Stronger protection for the Taranaki coast

Important environmental, cultural and recreational features of the Taranaki coastline are now under greater protection as the region’s new coastal planning framework starts to take effect.

The new measures include explicit recognition of sites of cultural significance, and greater protection for 80 surf breaks including New Zealand’s first designated ‘Nationally Significant Surfing Area’.

The measures are part of the Interim Version of the Proposed Coastal Plan, whose rules are now legally operative apart from a small number relating to oil and gas activities, which are under appeal in the Environment Court.
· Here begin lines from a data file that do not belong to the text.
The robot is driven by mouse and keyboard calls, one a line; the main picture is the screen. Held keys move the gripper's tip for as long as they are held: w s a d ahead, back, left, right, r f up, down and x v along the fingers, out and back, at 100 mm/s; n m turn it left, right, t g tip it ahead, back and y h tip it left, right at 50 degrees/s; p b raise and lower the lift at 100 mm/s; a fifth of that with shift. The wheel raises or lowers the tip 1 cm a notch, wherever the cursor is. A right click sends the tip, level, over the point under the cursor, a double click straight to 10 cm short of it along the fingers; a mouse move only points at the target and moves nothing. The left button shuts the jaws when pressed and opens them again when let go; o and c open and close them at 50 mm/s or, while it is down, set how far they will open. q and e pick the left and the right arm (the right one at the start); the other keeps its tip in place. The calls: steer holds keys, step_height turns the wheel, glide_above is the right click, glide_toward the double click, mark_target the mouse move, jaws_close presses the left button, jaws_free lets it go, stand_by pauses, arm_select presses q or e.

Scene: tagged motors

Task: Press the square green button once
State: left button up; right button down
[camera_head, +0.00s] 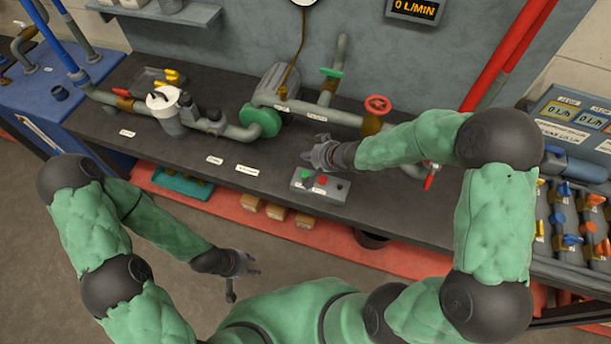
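A grey control box (332,194) sits on the dark bench near its front edge. A small green button (306,174) is at its left end, with a red button (322,180) beside it. The green button's exact shape is too small to tell. My right gripper (319,155) hangs just behind and above the box, close to the green button; I cannot tell whether it touches anything or whether its fingers are apart. My left gripper (244,284) is low in front of the bench, its fingers spread and empty.
A pipe run with a green flange (262,121) and a red valve wheel (378,104) stands behind the box. A white-capped filter (167,105) is further left. A panel with several coloured valves (572,220) is at the right. The bench left of the box is mostly clear.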

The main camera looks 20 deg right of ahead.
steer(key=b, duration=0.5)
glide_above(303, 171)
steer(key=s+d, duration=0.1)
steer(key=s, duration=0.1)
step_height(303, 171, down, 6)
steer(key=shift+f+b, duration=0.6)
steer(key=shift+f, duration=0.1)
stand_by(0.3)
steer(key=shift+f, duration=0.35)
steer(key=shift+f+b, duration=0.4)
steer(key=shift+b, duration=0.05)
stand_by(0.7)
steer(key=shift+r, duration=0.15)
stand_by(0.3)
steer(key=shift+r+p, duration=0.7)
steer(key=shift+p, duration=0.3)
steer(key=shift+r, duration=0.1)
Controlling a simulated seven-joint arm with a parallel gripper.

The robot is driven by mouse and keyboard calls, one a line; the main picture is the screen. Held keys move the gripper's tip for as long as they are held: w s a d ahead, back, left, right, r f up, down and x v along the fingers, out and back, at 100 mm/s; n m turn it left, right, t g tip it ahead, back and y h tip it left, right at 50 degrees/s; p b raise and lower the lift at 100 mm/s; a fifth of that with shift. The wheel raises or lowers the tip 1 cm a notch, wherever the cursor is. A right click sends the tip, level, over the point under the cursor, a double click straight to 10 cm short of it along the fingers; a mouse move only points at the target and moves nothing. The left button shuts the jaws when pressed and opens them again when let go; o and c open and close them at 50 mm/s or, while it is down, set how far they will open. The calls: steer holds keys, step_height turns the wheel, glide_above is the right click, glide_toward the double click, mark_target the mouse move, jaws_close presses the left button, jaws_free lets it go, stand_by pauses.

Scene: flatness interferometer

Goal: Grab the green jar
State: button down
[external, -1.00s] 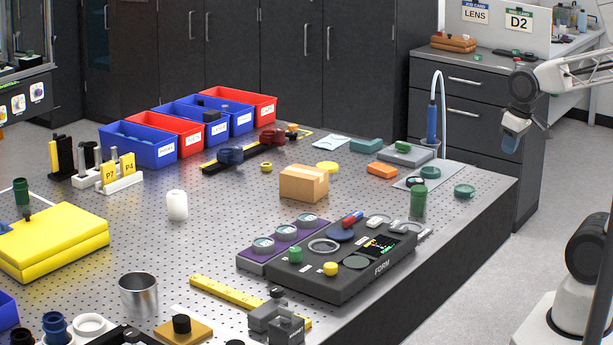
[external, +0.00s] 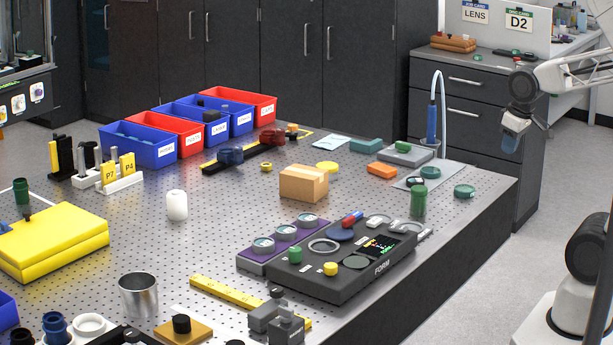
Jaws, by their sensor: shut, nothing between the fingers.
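A green jar (external: 418,201) stands upright near the right edge of the perforated table, just behind the dark FORM panel. A round green lid-like piece (external: 464,191) lies flat to its right. My gripper (external: 510,143) hangs in the air at the upper right, beyond the table's right edge. It is above and to the right of the jar, well apart from it. Its fingers look small and dark here; it is shut and holds nothing.
The FORM panel (external: 340,277) with knobs lies in front of the jar. Behind the jar stand a blue bottle with a looping tube (external: 432,125), a grey block with a green knob (external: 408,153) and an orange block (external: 382,170). A cardboard box (external: 304,184) is to the left.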

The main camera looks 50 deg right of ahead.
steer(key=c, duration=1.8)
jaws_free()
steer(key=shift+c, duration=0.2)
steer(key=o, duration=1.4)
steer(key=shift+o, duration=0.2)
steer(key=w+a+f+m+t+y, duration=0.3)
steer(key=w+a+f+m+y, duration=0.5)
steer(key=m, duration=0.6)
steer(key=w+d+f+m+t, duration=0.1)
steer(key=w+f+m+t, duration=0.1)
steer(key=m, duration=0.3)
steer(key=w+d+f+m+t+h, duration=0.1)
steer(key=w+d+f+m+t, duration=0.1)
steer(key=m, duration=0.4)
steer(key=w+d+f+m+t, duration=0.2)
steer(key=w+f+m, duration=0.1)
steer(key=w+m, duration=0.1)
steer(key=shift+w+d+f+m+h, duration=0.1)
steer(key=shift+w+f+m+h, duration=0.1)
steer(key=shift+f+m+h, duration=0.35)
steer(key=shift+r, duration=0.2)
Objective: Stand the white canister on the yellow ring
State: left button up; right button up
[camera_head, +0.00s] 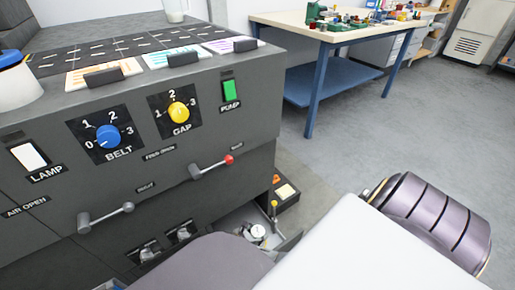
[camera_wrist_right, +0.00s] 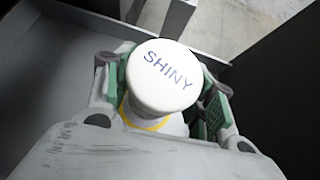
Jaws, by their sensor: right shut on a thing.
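The white canister (camera_wrist_right: 163,75), with "SHINY" on its round lid, stands between the fingers of my right gripper (camera_wrist_right: 160,95) in the right wrist view. The green-padded fingers are shut on it from both sides. A yellow arc, which looks like the yellow ring (camera_wrist_right: 146,125), shows just below the lid at the near side. Most of it is hidden, and I cannot tell whether the canister touches it. In the head view the canister's lid (camera_head: 257,231) shows small in a low grey bay, partly behind my arm. My left gripper is not in view.
Dark grey bay walls (camera_wrist_right: 55,60) rise close around the gripper. The machine front (camera_head: 60,190) has knobs, switches and protruding lever handles (camera_head: 210,168) above the bay. A white container with a blue top (camera_head: 15,85) stands at left. A workbench (camera_head: 335,32) is behind, with open floor before it.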

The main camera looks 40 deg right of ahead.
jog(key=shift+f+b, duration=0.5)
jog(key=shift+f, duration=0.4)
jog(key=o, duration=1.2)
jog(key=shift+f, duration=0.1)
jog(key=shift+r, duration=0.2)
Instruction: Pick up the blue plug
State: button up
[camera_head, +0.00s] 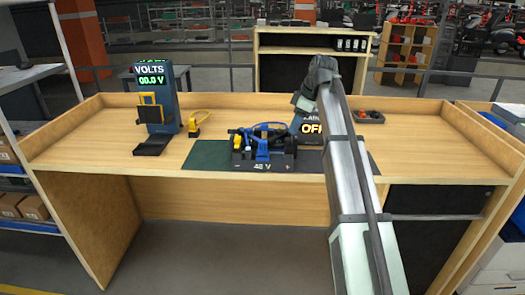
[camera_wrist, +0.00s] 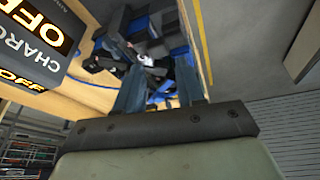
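The blue plug (camera_head: 262,148) sits upright at the front of the dark battery unit (camera_head: 263,168) marked "42 V" on the table. My gripper (camera_wrist: 158,85) is open in the wrist view, its two fingers apart with the battery unit's blue and black parts beyond them. I see nothing clearly held. In the wrist view I cannot tell which blue part is the plug.
The charger (camera_head: 310,128) reading "OFF" stands just right of the battery unit. A blue voltmeter stand (camera_head: 172,112) and a yellow connector (camera_head: 194,127) are to the left. A grey tray (camera_head: 368,117) lies back right.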

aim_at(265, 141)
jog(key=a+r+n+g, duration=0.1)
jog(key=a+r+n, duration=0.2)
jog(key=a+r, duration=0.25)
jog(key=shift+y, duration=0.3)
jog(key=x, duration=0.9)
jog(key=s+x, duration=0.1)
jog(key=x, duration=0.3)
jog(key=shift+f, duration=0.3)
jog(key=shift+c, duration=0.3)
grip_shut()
The changes follow a lengthy review by the Taranaki Regional Council, including extensive formal and informal consultation with stakeholders and the public. This included consultation with iwi in the region and ongoing work on building a database of culturally significant sites.

“The new rules are a big step forward for the region,” says the Council’s Director-Resource Management, Fred McLay. “It reflects the huge increase in awareness of and concern for our environmental and cultural heritage. It also recognises the lifestyle and opportunities that Taranaki can offer.”

He says it’s a credit to those involved that most of the matters raised in appeals were settled in mediation.

The plan has a broad focus on the coastal environment but its rules and many of its policies apply only to the Coastal Marine Area, which is the ‘wet bit’ of the coast extending from the mean high water mark to 12 nautical miles (or 22 kilometres) out to sea. The plan sets out the activities that can take place without a resource consent, the ones that require a consent, and what is completely prohibited.

New provisions include:

  • Greater recognition of cross-boundary effects when activities are undertaken either on the landward side of the Coastal Marine Area, or further inland but still close to the Coastal Marine Area.
  • The highest level of protection to more coastal areas of outstanding value.
  • Increased recognition of Māori values, including the identification of known sites with high cultural, spiritual and historical associations.
  • Increased protection for 80 named nationally and regionally significant surf breaks, including a ‘Nationally Significant Surfing Area’ that includes all the surf breaks between Kaihihi Road and Cape Road.
  • Increased protection for indigenous biodiversity.
  • Prohibiting discharges of untreated human sewage and new discharges of wastewater containing untreated human sewage into estuaries, and requiring improvements to the quality of existing coastal wastewater discharges, and a reduction in their quantity over time.
  • Tighter controls on hard protection structures to manage coastal natural hazards.

See the interim version of the Proposed Coastal Plan at

The new Coastal Plan will become fully operative when the current appeals process reaches a conclusion.